They create worlds: A Short Hike

One of the things that video games can do magnificently is create worlds. These posts are an occasional exploration of games that I love because of where they take me.

Over the last ten years or so, the technical advances in video games have been breathtaking, even if this progress hasn’t always been matched by the creativity on display. I’ve walked Renaissance Rome and Victorian London, I’ve driven through a parodic version of Los Angeles and ridden a horse through the dying Old West. One of the most venerated gaming series, named simply Flight Simulator, is about to release its latest instalment, which lets you take off and land anywhere on earth. Judging from pre-release material, the way the game looks is out of this world – except it is this world. I half expect that if I were to buy the 2020 Flight Simulator and fly over its representation of where we live, I’d be able to catch a peek of a little virtual me, sitting at a computer and playing Flight Simulator. In terms of scope, fidelity and detail, video games offer amazing worlds – though all too often these worlds take a real, considerable toll on the people that create them.

What we’re seeing more and more, though, is small but beautifully realised worlds created by indie developers. Worlds that are more lo-fi and homespun, clockwork universes, even worlds made almost entirely of words. Worlds that don’t strive to recreate reality as much as possible so much as create a distilled version of a very subjective reality. These games may be much smaller in scope and shorter to play from beginning to end, but this needn’t make them any less breathtaking.
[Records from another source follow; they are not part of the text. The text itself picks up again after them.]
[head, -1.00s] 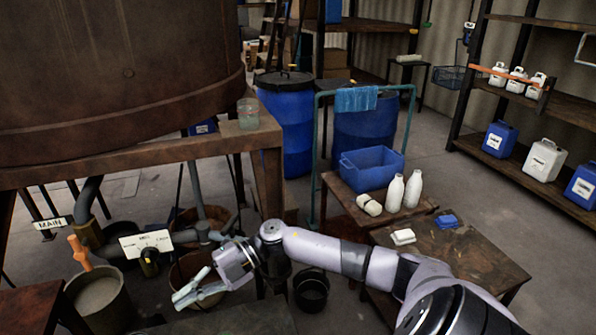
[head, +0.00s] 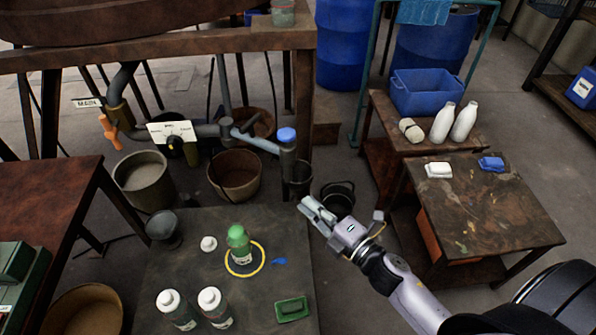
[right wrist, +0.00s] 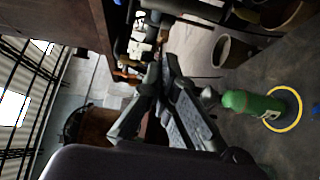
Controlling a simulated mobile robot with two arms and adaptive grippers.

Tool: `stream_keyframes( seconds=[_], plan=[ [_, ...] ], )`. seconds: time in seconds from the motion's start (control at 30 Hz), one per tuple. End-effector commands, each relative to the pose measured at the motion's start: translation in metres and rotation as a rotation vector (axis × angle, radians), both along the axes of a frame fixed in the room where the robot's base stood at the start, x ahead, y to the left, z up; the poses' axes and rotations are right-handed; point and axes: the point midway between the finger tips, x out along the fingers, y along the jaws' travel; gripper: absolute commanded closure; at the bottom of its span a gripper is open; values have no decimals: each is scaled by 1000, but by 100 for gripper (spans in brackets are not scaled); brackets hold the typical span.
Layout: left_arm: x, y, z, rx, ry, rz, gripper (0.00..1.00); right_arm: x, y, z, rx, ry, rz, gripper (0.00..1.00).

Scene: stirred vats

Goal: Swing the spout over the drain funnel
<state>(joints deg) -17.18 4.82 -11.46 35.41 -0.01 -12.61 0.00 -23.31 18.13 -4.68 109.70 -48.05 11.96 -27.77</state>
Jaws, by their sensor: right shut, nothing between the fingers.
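The spout (head: 256,142) is a pale grey-blue pipe running right from the dark pipework, with a blue cap (head: 286,134) at its right end above a short grey upright pipe. A dark grey funnel-shaped cup (head: 163,228), possibly the drain funnel, is by the far left corner of the low dark table, left of the spout. My right gripper (head: 312,207) is shut and empty, just beyond that table's right edge, in front of and apart from the spout's end. Its fingers (right wrist: 160,90) also show in the right wrist view. My left gripper is out of view.
A brown bucket (head: 235,190) sits under the spout. A black bucket (head: 337,192) is beside my right gripper. A side table (head: 480,215) stands at right.

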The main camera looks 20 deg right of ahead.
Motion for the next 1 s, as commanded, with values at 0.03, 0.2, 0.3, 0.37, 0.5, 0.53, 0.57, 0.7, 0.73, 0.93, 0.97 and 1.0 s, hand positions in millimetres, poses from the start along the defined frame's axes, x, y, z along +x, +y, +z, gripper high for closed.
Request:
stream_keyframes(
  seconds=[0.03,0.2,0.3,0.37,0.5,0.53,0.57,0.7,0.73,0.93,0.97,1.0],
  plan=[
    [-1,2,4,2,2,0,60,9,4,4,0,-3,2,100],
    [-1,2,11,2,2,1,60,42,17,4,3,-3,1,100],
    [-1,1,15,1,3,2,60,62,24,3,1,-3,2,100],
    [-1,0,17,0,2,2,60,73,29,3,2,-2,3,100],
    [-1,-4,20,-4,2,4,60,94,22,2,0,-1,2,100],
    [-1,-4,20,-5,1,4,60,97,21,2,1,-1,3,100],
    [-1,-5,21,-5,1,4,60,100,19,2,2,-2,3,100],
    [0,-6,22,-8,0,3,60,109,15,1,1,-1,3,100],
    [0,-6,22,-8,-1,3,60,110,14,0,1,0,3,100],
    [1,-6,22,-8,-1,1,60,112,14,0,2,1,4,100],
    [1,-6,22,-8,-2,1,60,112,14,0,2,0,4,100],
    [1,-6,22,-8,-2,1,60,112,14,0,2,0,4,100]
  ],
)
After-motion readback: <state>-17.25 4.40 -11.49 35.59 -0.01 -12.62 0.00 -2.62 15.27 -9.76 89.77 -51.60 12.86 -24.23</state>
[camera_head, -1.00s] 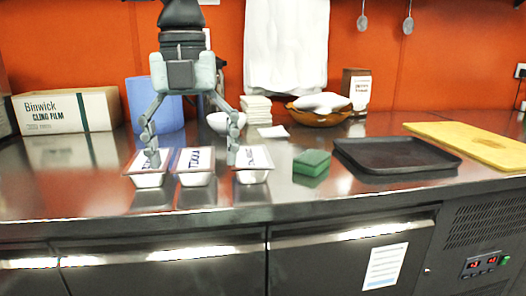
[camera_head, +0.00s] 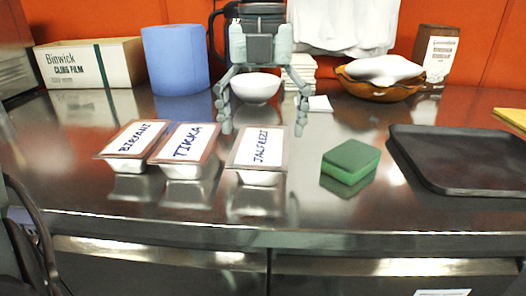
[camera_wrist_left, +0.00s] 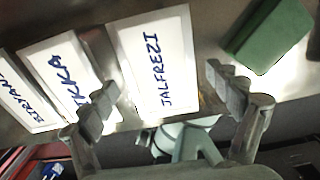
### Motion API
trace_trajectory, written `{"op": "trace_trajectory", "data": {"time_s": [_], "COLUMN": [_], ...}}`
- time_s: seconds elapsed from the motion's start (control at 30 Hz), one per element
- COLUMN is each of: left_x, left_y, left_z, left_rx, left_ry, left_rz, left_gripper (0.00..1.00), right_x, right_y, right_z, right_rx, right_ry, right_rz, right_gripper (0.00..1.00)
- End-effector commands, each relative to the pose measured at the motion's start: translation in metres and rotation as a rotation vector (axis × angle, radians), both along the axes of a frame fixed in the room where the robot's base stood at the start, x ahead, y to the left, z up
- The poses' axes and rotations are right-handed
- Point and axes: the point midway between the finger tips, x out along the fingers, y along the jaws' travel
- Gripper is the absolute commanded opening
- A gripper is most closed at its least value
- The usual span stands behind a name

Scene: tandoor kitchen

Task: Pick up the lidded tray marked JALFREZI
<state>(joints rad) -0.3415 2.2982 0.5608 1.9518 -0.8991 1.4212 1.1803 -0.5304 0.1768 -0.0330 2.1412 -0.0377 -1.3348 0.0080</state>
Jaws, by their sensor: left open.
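Three lidded foil trays with white labelled tops stand in a row on the steel counter. The JALFREZI tray (camera_head: 258,150) is the rightmost, with a small gap to the TIKKA tray (camera_head: 186,148); the BIRYANI tray (camera_head: 131,142) is at the left. My left gripper (camera_head: 262,128) is open and empty, pointing down, its fingers spread above the JALFREZI tray's far side. In the left wrist view the JALFREZI label (camera_wrist_left: 158,62) lies between the two spread fingers (camera_wrist_left: 170,100). The left finger overlaps the TIKKA tray's edge there. My right gripper does not show.
A green sponge (camera_head: 350,162) lies right of the JALFREZI tray. A dark flat tray (camera_head: 462,158) is farther right. Behind are a white bowl (camera_head: 256,88), a blue roll (camera_head: 176,62), a cling film box (camera_head: 90,64) and a brown basket (camera_head: 380,84). The counter's front strip is clear.

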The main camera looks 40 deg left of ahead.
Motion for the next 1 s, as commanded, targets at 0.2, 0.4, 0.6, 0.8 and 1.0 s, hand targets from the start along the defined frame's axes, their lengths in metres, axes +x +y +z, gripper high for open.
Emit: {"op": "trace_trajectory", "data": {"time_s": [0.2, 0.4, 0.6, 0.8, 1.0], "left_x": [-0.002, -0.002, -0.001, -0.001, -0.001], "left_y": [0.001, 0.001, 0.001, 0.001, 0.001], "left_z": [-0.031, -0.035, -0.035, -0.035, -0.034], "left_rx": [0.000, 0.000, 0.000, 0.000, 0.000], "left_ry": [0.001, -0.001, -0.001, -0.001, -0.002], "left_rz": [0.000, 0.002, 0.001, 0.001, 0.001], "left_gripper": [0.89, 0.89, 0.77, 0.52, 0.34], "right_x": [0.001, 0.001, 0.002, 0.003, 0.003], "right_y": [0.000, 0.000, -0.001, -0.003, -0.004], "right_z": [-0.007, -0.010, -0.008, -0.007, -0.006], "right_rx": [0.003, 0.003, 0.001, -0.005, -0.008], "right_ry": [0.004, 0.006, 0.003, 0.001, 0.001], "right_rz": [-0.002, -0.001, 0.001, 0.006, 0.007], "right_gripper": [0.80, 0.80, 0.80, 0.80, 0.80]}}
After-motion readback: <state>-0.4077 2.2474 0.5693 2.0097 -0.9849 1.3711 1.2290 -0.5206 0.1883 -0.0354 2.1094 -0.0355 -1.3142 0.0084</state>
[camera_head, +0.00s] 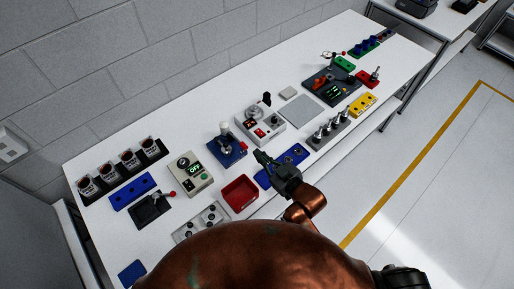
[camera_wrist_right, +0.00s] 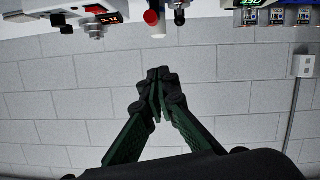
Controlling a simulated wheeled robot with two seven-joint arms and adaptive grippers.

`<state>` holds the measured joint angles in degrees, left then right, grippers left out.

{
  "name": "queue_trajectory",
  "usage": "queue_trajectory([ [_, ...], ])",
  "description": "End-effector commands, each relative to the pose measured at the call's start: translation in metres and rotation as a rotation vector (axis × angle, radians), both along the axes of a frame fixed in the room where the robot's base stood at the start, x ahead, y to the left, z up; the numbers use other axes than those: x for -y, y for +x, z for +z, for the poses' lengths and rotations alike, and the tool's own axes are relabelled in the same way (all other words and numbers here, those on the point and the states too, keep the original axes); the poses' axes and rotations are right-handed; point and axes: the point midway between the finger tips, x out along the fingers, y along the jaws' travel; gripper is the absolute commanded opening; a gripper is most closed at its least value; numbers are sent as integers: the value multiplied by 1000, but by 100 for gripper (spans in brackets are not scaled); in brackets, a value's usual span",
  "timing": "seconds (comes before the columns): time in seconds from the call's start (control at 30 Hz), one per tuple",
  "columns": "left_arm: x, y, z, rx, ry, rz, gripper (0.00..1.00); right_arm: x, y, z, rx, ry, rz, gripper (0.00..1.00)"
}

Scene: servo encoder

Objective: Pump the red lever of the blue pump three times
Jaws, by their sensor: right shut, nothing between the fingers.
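The blue pump (camera_head: 238,158) stands near the middle of the table, with a pale upright cylinder (camera_head: 224,128) on its blue base. A small red part shows at its right side, likely the lever end. In the right wrist view, which is upside down, a red-tipped rod (camera_wrist_right: 151,17) shows at the top, beyond the fingertips; I cannot tell for sure that it is the pump's lever. My right gripper (camera_head: 261,156) is shut and empty, just right of the pump and apart from it; its fingers also show in the right wrist view (camera_wrist_right: 157,78). My left gripper is not in view.
A red tray (camera_head: 240,193) lies in front of the pump. A blue plate (camera_head: 297,153) lies partly under my right gripper. A grey box with a red display (camera_head: 262,127) stands right of the pump, a box with a green display (camera_head: 190,173) left. A wall runs behind.

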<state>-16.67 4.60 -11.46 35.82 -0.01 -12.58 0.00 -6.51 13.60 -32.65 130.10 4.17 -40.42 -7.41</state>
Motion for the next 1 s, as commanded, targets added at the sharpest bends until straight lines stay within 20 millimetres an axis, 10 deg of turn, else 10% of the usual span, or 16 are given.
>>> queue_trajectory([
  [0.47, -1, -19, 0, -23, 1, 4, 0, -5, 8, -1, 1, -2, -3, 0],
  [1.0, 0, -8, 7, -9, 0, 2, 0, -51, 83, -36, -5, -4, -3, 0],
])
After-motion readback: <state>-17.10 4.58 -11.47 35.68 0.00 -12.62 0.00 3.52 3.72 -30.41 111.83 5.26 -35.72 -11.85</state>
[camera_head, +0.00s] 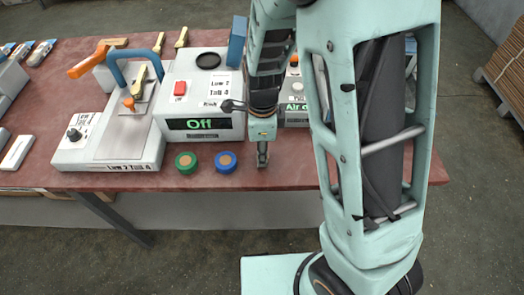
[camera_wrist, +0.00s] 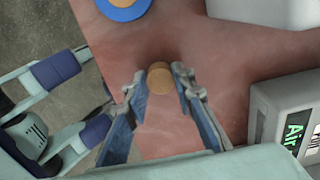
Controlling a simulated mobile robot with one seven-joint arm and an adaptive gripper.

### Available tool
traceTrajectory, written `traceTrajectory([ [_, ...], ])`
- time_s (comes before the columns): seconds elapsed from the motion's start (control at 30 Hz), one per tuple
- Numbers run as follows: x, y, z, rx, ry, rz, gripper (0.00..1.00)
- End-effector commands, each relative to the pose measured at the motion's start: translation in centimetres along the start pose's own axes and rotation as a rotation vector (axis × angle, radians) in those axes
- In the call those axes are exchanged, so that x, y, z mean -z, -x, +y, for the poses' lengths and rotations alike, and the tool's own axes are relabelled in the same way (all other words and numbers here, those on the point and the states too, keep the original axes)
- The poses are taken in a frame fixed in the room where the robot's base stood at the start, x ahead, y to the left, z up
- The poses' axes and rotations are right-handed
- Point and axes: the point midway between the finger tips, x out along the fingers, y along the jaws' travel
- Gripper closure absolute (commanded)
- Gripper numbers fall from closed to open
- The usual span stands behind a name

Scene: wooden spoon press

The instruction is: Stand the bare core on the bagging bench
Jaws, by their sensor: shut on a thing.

A Short Hike by developer adamgryu, which came out in 2019, is such a beautiful small world. In the game, you play as Claire, a young woman, who’s traveled to the island where her aunt works as a a park ranger. She’s not entirely happy with the enforced break, and this is due in no small part to her not getting any cellphone reception – though Aunt May tells her that she may be able to get a signal at the top of Hawk Peak.

At a glance, this may sound altogether precious and twee – which the cartoony, pixelated aesthetic, the anthropomorphised characters (Claire and her aunt are birds, other characters are human-shaped bunnies, frogs and the like) and the light, tinkly piano soundtrack may reinforce at a glance. But A Short Hike has a beautifully light touch; its writing is colloquial and and thoroughly nice, but this niceness never feels like an affectation. Exploring Hawk Peak Provincial Park feels like summer holidays, not the way they really were but the way they should have been. You collect shells, play beach stick ball, you explore the forest, find rusty tractors and an old graveyard, but mainly you enjoy the feeling of late afternoon – soon the air’ll get cooler, but not yet. Just now the temperature is perfect.

You have an aim and a motivation – to reach the top of Hawk Peak, to get reception because you’re expecting that important call – which gives A Short Hike a sense of direction, but you’re pleasantly pulled into two directions. Not being able to take the expected call is a source of anxiety, but at the same time there’s a whole island to explore and enjoy. Its nooks and crannies distract and soothe you, but they also prepare you for what the title of the game promises is a short hike – but it is actually quite an undertaking. Not the draining 100-hour undertaking that some of the gargantuan open worlds of AAA gaming impose on the player, but nonetheless something that takes an effort. A Short Hike is the perfect length to make these twin impulses work: you want to get to the summit, but you also want to stretch out the moment, before the phone call, because you both want to and don’t want to know what the voice at the other end will say.

And then you reach the summit. You enjoy the moment and the view. For a second you’ve forgotten about the phone – and then it rings. A Short Hike is comforting and sweet even before that moment, but adamgryu brings his story to a perfect literal and metaphorical high point. And then it is over. But in the one or two hours of time you spend on Hawk Peak, it leaves you with an impression of place and mood and moment that few games can muster.